Beyond this, you need to measure the components you plan on using and space things accordingly.
 
If you run the returns over the top you will improve the surface skimming somewhat and also make the installation easier.

As to the dimensions, you need to plan it out - Sketchup or a similar layout tool is helpful. Some general guidelines:

Hole spacing - minimum of 1 hole diameter between glass edges. i.e. if you are drilling a 2" hole, the edge of the hole needs to be minimum 2" from the top or side edge of the tank glass and 2" from the edge of any other hole. I posted a drawing here

Measure your bulkheads and the flange. By the time you have the holes far enough down so the flange clears the tank trim you frequently have met the hole to tank edge requirement.

Allow about ¾" under the elbow and enough room between the front edge of the elbow and the vertical overflow wall to get your hand in.

If you are planning on using threaded elbows, allow enough space to unscrew them if you want the ability to easily disassemble the system.

The top edge of the front overflow wall determines the water height in the tank; most people put this even with the bottom edge of their trim.

Beyond this, you need to measure the components you plan on using and space things accordingly.

Thanks Sleepydoc.

I don't plan on using a canopy, so I was trying to avoid running the returns over the top if possible. I understand that I will lose the 4" of surface skimming, but I'm trying to compromise where possible.

If I use a 24" wide weir/internal overflow box, that will leave 2" on either side of the box for the returns. With this configuration, I could use 3/4" returns on either side of the overflow box and leave 1" between the edge of the glass pane and still have 1/4" between the hole and the box. I will have to double-check the flange of the 3/4" bulkhead to see how much room I need.

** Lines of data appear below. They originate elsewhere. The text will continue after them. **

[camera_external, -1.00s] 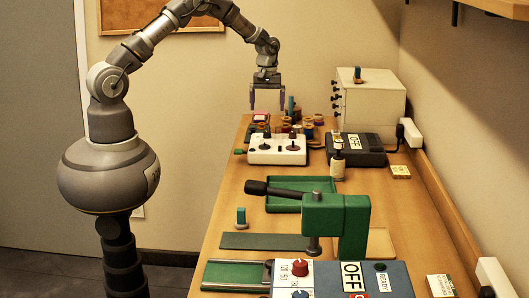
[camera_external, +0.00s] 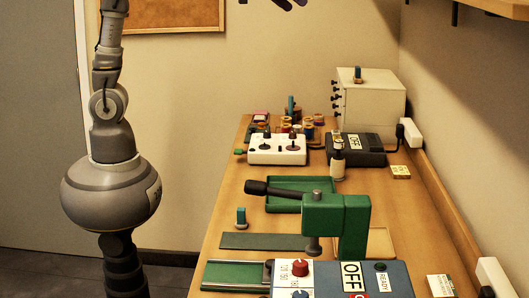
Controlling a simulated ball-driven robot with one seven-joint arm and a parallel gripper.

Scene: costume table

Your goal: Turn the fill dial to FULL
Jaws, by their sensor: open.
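No dial with a legible FULL label shows, so I cannot tell which knob is the fill dial. At the near end, a blue-grey machine panel (camera_external: 392,284) carries a red knob (camera_external: 300,267) beside small numbers and a blue knob (camera_external: 300,293), partly cut off by the lower edge. My gripper (camera_external: 277,3) is at the top edge, mostly out of frame.
A green press (camera_external: 340,217) with a black-ended lever stands over the near machine. A green tray (camera_external: 285,205), thread spools (camera_external: 308,130), a dark box marked OFF (camera_external: 355,150) and a white drawer cabinet (camera_external: 375,105) fill the table (camera_external: 222,215). A shelf overhangs at upper right.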

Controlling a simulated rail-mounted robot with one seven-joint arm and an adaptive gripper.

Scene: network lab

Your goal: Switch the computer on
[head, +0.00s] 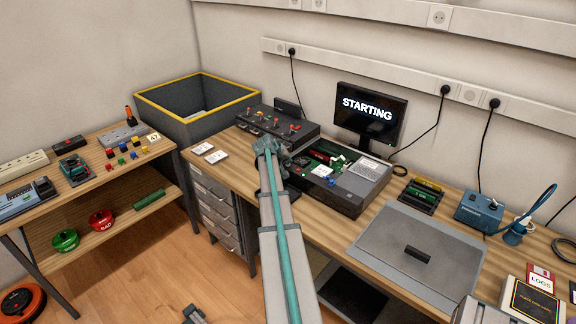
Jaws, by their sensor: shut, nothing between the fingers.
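The computer (352,196) is an open dark case on the wooden bench, with green boards and a light drive or box visible inside. The monitor (369,114) behind it is lit and shows the word STARTING. My gripper and arm cover part of the computer's left front. I cannot tell whether the gripper touches anything.
A grey lid (390,259) with a black handle lies right of the computer. Memory sticks (424,190) and a blue box (479,211) stand behind it. A large yellow-rimmed bin (160,97) stands at the left, beside a shelf table (105,181) with small parts. Cables hang along the wall.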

I should then be able to easily spread the 3 BA holes (1.5") over the 24" of the side pane that will be in the overflow box.

Does this make sense?

Also, the side and bottom panes will be tempered, if that makes any difference.
 
Thanks Sleepydoc.

I don't plan on using a canopy, so I was trying to avoid running the returns over the top if possible. I understand that I will lose the 4" of surface skimming, but I'm trying to compromise where possible.

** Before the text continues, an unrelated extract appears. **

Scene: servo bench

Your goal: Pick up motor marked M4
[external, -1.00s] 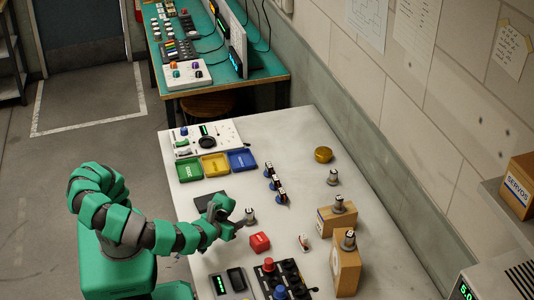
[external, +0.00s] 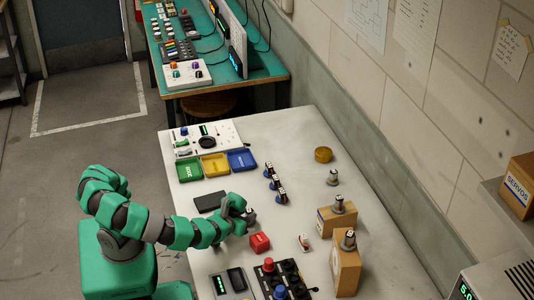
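Several small grey motors with pale labels are in view, and the markings are too small to read. One motor (external: 251,215) stands on the bench beside my gripper (external: 244,212), partly hidden by it. Another motor (external: 332,178) stands on the bench to the right. One motor (external: 338,204) is on a low cardboard box (external: 335,220), and one motor (external: 349,240) is on a taller box (external: 346,268). My gripper is at or very close to the nearest motor; its fingers are too small and covered to tell whether they are open or shut.
A red block (external: 260,243) lies just below my gripper. Green, yellow and blue trays (external: 242,160) are behind it, with a dark flat pad (external: 209,201) nearer. Blue-based parts (external: 276,184), a brass round (external: 323,155) and a button box (external: 283,278) also stand on the bench.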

If I use a 24" wide weir/internal overflow box, that will leave 2" on either side of the box for the returns. With this configuration, I could use 3/4" returns on either side of the overflow box and leave 1" between the edge of the glass pane and still have 1/4" between the hole and the box. I will have to double-check the flange of the 3/4" bulkhead to see how much room I need.

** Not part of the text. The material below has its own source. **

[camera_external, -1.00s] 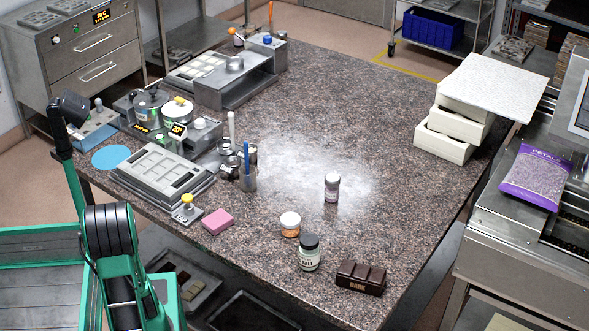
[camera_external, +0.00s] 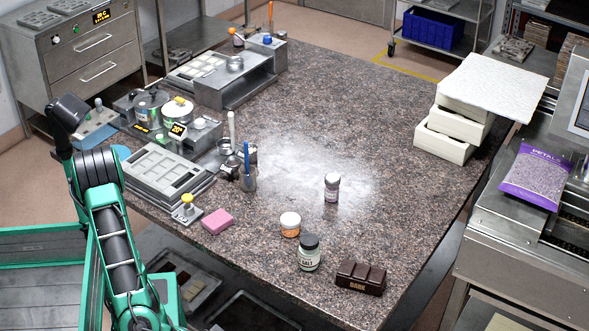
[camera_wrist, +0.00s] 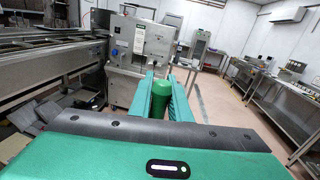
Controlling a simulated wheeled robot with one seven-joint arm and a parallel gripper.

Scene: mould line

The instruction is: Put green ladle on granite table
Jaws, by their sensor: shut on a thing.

I should then be able to easily spread the 3 BA holes (1.5") over the 24" of the side pane that will be in the overflow box.

Does this make sense?

Also, the side and bottom panes will be tempered, if that makes any difference.

You will have plenty of room for the overflow holes, but you will need more than 2" for the returns. The hole size for a 3/4" bulkhead is approx 1 3/8". Accounting for the bulkhead flange you'll need at least 3" on either side.

The plastic trim doesn't matter - it just gives a natural place to put the waterline if you have it. You still need to keep the holes a minimum of 1 diameter away from the nearest glass edge, preferably 1.5 diameters.
 
You will have plenty of room for the overflow holes, but you will need more than 2" for the returns. The hole size for a 3/4" bulkhead is approx 1 3/8". Accounting for the bulkhead flange you'll need at least 3" on either side.

The plastic trim doesn't matter - it just gives a natural place to put the waterline if you have it. You still need to keep the holes a minimum of 1 diameter away from the nearest glass edge, preferably 1.5 diameters.


Thanks Sleepydoc.

So should I let the builder just put the holes where they need to be and them make the overflow box as large as possible afterwards? Or perhaps drop down to a single return? It seems that it would be more balanced to have dual returns.

Also, how deep does the box need to be to prevent the drains from cavitating?
 
Thanks Sleepydoc.

So should I let the builder just put the holes where they need to be and them make the overflow box as large as possible afterwards? Or perhaps drop down to a single return? It seems that it would be more balanced to have dual returns.

Also, how deep does the box need to be to prevent the drains from cavitating?


Anyone know how deep the box needs to be to avoid cavitation on a 1.5" drain?
 
Thanks Sleepydoc.

So should I let the builder just put the holes where they need to be and them make the overflow box as large as possible afterwards? Or perhaps drop down to a single return? It seems that it would be more balanced to have dual returns.

Also, how deep does the box need to be to prevent the drains from cavitating?

You need to determine where the holes need to be, based on your mockup of the system. The glass companies are notorious for getting it wrong, don't know where the holes need to be, nor do they care. You have to tell them exactly where they need to be, and if they miss, it is up to them to fix it (usually replacing the tank.) This isn't rocket science, so a little variation is not the end of the world.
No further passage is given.